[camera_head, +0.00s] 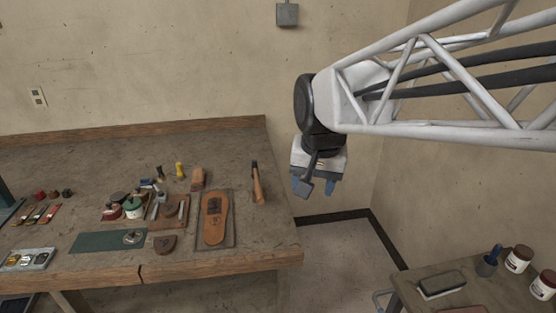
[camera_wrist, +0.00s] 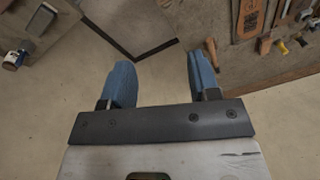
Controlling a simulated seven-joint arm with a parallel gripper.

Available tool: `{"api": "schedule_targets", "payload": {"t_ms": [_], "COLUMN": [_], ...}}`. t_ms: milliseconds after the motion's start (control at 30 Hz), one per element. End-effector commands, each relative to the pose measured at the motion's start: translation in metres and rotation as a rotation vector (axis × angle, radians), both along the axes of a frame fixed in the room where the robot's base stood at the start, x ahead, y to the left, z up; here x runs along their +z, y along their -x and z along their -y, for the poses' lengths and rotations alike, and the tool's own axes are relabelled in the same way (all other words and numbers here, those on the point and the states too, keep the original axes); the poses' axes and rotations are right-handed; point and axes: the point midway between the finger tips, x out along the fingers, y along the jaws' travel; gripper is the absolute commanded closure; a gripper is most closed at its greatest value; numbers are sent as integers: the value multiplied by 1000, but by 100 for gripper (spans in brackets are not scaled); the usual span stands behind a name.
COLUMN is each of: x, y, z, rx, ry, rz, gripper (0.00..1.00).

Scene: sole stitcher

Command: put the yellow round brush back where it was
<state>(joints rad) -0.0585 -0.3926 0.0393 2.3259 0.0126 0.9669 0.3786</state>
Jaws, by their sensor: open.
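A small yellow upright item (camera_head: 180,170), which looks like the yellow round brush, stands towards the back of the workbench (camera_head: 270,232). It also shows as a small yellow spot in the wrist view (camera_wrist: 283,47). It is too small to make out its bristles. My gripper (camera_head: 314,187) hangs in the air beyond the right end of the workbench, well apart from the brush. Its two blue fingers (camera_wrist: 161,62) are spread with nothing between them, over bare floor.
A hammer (camera_head: 258,184) lies near the bench's right end, beside a leather sole on a board (camera_head: 229,236). Several tools and jars crowd the brush's left and front. A side table (camera_head: 410,291) at lower right holds a dark block (camera_head: 441,284), a blue-handled item in a cup (camera_head: 490,261) and jars (camera_head: 518,260).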

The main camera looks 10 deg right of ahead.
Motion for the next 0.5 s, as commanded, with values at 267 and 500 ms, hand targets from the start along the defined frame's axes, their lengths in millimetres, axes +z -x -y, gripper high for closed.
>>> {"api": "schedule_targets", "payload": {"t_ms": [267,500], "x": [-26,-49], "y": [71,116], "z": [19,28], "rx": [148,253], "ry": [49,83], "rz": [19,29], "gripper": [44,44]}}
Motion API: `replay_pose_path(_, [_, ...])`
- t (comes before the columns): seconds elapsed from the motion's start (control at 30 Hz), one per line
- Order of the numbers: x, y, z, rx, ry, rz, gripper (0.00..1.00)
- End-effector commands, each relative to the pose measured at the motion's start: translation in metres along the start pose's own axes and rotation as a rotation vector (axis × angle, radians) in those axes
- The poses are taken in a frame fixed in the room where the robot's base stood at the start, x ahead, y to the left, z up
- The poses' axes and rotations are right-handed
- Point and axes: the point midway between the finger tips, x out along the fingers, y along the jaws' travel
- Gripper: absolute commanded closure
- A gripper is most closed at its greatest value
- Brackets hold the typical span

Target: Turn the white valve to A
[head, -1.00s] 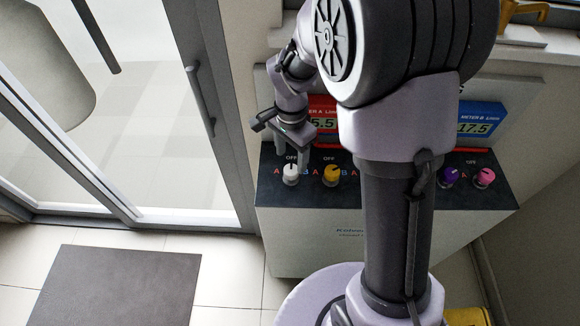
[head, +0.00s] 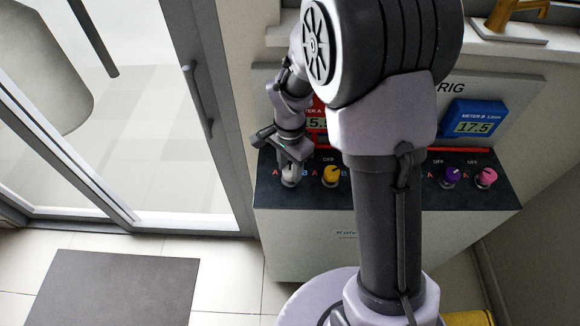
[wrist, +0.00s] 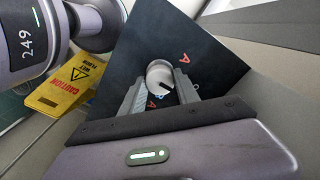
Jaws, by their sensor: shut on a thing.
---
YOUR INSTRUCTIONS: Omit the pictures, and please restate word for word the lines running from the line with "- The poses are" to the end of the entries.

OUTPUT OF THE EXERCISE:
- The poses are taken in a frame fixed in the room where the robot's base stood at the start, x ahead, y to the left, z up
- The poses' axes and rotations are right-handed
- Point and axes: the point midway between the finger tips, x out along the fingers, y along the jaws' travel
- Gripper: absolute commanded closure
- A gripper is most closed at its greatest value
- Brackets hold the typical span

Target: Turn the white valve to A
[head, -1.00s] 
[head, +0.00s] 
[wrist, +0.00s] 
Jaws, by their sensor: shut on a thing.

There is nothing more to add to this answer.